Because age is not a suspect classification under the Equal Protection Clause, rational-basis review applies unless the First Amendment dictates a higher standard. The constitutional principles implicated by general business licensing schemes are those involving pure economic regulation and states’ inherent police powers, areas in which government enjoys great regulatory latitude. Thus, the court declines to recognize a First Amendment right for 18- to 21-year-olds to own an adult business.

Applying rational basis review, the Ordinance’s age restriction is rationally related to Rocky Mount’s interest in ensuring that sexually-oriented-business owners are of legal drinking age, given alcohol’s availability at most such venues. The court therefore rejects American Entertainers’ challenges to the Ordinance on Equal Protection grounds.

Affirmed in part and vacated and remanded in part.

Concurrence

(Thacker, J.) I write separately to address my colleagues’ perplexing suggestion that the Ordinance’s use of the phrase “fondling or erotic touching” may render the Ordinance applicable to nonsexual touching in mainstream artistic performances.

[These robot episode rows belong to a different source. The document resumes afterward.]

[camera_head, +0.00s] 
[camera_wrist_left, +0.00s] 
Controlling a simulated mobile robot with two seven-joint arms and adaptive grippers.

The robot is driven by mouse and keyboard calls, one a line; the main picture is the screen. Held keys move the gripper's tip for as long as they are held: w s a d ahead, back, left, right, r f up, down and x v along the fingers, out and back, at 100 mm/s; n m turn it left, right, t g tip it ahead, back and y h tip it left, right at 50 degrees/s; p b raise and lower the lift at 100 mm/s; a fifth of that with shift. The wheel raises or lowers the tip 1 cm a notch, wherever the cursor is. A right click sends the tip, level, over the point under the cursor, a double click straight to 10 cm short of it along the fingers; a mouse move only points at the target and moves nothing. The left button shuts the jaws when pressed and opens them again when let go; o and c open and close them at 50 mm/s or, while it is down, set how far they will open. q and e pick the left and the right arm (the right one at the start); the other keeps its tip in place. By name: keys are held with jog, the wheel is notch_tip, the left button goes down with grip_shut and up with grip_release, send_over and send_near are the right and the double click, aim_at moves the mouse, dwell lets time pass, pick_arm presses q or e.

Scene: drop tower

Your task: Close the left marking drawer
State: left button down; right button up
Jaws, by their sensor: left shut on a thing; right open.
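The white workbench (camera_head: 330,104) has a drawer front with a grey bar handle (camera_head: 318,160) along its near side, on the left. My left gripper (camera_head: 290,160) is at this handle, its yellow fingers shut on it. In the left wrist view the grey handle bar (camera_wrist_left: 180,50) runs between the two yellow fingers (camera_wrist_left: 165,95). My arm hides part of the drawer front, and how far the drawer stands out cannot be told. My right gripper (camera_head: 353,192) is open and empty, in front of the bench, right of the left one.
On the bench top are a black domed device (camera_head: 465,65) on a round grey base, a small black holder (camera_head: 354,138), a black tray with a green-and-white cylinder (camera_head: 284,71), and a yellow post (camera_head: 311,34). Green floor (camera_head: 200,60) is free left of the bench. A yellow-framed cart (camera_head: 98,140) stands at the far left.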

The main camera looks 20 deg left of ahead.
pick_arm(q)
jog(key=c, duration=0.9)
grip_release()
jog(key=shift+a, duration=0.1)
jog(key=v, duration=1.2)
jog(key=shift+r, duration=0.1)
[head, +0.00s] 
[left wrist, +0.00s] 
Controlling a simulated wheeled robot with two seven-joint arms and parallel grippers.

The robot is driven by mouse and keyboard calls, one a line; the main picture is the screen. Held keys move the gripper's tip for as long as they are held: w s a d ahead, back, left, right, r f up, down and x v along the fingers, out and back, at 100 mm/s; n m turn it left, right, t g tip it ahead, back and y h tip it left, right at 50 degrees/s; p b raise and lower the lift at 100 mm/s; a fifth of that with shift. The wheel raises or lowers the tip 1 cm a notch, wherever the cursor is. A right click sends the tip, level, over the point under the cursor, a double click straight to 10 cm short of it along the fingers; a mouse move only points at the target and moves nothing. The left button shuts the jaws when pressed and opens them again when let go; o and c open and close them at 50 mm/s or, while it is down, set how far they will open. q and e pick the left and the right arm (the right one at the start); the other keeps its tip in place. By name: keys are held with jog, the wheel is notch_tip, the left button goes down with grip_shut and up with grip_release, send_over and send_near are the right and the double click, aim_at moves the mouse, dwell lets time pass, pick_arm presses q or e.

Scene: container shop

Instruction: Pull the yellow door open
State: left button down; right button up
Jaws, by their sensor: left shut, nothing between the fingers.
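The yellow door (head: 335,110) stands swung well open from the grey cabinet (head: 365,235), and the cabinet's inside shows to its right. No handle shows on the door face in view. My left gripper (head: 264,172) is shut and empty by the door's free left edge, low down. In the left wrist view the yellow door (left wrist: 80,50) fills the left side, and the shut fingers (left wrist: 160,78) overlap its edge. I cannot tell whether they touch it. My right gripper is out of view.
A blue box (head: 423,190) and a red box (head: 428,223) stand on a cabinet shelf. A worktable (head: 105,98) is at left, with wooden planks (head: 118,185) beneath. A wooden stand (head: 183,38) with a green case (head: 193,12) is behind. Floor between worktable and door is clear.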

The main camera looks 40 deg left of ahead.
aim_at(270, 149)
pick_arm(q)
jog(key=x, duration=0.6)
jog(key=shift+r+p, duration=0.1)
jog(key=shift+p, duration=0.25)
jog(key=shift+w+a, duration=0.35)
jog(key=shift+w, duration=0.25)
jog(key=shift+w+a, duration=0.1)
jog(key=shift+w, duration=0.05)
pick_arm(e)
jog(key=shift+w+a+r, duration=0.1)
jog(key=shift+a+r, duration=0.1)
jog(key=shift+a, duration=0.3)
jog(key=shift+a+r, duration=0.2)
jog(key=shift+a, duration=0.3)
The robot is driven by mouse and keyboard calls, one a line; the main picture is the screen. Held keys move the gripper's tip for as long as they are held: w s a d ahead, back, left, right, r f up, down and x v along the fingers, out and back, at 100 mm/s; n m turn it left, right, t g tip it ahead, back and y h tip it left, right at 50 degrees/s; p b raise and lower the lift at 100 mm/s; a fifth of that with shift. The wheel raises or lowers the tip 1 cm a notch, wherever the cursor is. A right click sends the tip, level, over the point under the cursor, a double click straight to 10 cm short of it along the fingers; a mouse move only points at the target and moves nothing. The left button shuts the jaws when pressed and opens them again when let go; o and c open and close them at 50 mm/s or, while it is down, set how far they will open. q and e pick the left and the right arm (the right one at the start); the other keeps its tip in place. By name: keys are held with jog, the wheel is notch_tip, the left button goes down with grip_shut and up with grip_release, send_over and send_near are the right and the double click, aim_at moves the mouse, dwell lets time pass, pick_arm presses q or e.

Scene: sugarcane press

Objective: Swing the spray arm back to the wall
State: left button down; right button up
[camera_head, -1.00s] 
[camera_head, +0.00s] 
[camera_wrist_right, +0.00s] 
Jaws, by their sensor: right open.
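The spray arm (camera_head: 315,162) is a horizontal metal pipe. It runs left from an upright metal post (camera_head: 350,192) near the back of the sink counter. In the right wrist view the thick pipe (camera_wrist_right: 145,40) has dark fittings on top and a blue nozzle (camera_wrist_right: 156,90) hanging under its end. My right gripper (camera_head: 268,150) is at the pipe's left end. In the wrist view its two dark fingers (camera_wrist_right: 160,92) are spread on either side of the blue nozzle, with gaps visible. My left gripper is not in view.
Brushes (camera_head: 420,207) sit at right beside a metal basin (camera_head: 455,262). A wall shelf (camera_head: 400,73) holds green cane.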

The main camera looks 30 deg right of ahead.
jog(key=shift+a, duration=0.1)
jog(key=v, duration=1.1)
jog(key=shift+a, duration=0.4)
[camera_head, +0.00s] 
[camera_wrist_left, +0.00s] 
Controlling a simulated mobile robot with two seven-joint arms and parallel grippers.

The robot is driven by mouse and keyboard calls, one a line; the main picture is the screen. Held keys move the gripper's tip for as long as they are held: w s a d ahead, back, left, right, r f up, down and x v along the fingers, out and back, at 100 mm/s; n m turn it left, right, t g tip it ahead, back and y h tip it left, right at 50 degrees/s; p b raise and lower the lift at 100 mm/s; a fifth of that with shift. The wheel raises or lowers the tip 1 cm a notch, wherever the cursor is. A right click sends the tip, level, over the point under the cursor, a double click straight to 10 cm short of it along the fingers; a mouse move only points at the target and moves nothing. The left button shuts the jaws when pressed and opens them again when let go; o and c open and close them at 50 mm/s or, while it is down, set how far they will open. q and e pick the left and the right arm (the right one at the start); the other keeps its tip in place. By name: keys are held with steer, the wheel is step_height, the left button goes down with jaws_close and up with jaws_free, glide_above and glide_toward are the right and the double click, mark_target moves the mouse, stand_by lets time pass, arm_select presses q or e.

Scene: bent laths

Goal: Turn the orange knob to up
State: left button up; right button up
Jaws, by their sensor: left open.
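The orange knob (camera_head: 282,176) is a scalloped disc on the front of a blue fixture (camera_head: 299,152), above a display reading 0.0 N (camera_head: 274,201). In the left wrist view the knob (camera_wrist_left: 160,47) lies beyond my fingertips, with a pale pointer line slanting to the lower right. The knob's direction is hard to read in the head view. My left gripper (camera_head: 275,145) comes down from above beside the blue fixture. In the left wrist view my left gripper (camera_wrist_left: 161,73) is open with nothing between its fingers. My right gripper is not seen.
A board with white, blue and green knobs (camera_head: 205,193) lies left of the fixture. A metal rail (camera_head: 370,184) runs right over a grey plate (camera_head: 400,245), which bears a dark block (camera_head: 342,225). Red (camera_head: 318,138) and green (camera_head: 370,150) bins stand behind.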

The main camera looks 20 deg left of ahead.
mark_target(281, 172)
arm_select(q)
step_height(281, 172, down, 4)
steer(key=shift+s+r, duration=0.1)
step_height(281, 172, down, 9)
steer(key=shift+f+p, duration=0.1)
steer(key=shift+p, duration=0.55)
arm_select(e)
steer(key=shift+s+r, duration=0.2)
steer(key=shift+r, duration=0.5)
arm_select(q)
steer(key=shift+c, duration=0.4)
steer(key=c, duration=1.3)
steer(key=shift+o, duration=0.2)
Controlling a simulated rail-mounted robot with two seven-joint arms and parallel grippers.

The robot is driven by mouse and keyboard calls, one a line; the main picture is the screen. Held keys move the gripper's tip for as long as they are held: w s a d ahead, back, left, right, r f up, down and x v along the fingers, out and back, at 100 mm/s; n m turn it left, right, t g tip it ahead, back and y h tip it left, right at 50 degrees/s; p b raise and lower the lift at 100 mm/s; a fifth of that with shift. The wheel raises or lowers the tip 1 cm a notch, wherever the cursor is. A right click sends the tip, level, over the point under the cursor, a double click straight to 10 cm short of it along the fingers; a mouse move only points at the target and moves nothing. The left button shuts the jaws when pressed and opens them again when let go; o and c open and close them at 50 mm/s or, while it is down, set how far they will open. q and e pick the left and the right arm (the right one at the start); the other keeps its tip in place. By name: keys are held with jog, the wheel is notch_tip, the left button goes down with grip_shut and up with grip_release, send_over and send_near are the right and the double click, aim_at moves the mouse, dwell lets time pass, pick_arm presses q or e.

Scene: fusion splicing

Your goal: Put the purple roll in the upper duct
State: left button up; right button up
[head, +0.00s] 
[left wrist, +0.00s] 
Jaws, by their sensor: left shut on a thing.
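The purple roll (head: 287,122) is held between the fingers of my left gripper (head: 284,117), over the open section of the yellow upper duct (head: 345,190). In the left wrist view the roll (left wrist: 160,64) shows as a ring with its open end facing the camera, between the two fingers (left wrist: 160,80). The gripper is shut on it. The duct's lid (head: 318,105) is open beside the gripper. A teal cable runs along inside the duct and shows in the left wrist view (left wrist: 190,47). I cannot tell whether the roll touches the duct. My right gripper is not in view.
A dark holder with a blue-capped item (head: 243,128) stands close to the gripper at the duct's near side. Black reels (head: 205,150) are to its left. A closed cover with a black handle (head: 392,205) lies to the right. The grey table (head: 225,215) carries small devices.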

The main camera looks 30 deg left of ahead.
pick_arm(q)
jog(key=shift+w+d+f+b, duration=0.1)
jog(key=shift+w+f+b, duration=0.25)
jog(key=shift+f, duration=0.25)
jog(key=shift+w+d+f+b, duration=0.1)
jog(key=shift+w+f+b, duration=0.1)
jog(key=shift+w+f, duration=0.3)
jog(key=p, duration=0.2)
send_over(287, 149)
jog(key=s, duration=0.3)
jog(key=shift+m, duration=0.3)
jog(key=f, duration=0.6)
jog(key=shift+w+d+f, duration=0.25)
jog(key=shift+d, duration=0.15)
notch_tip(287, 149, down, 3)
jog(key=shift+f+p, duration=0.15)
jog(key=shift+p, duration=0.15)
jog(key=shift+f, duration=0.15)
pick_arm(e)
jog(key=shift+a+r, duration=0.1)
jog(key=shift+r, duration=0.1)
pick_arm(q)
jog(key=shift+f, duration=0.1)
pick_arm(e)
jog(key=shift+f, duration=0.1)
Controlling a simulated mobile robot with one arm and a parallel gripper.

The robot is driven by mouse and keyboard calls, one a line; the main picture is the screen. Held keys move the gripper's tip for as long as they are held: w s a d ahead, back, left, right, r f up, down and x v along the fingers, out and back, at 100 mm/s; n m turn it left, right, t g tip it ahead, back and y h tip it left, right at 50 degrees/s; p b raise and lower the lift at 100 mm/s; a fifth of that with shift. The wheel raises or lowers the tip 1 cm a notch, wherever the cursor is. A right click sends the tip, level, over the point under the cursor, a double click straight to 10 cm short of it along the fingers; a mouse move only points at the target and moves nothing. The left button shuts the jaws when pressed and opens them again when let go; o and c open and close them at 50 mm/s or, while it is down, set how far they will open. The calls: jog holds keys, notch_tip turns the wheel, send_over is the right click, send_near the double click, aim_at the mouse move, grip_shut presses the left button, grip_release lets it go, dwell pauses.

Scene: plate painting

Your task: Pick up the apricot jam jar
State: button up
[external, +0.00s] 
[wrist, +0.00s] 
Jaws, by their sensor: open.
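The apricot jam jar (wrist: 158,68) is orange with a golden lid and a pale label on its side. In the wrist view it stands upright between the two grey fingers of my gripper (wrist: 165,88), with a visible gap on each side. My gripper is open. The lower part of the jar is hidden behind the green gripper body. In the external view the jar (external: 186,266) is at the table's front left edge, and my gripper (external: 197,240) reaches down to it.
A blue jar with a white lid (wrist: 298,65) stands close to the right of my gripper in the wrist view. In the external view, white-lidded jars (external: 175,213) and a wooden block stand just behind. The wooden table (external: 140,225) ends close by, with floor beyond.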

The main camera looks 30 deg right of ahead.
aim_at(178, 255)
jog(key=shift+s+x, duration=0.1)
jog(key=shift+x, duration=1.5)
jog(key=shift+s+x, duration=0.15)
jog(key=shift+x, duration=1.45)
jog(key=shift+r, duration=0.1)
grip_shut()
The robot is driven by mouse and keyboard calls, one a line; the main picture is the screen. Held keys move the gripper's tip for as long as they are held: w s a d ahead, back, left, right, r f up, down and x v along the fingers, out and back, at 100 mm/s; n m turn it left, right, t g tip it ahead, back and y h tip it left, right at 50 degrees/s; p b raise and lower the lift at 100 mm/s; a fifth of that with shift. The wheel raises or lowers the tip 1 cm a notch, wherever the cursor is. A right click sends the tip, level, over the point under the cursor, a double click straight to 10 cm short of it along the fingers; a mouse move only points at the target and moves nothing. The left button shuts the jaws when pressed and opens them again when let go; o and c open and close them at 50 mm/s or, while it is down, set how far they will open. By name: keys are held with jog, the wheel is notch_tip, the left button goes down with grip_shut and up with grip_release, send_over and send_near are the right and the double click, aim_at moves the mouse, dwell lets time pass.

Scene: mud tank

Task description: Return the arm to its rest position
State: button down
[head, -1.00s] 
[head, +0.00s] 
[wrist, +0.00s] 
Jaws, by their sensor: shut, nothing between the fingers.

Quite simply, “erotic touching,” like “fondling,” has a sexual connotation that is plainly not present in mainstream artistic performances. Dancers performing a lift during a ballet surely do not intend for their touching to incite sexual arousal in the manner contemplated by the Ordinance. The same is true for athletic endeavors such as wrestling, where participants often come into contact with intimate body parts. Indeed, if “erotic touching” includes as broad a description as American Entertainers ascribes to it, the sports world is in trouble. Given such an extensive reading, a sports arena may well be considered a sexually oriented business, considering, for example, players’ frequent celebratory slaps on the buttocks.

Am. Entertainers LLC v. City of Rocky Mount, N.C. (Lawyers Weekly No. 001-076-18, 28 pp.) (Wynn, J.) No. 17-1577; Apr. 27, 2018; from EDNC at Raleigh (Dever, J.). Gary Scott Edinger for Appellant; James Nicholas Ellis for Appellee. 4th Cir.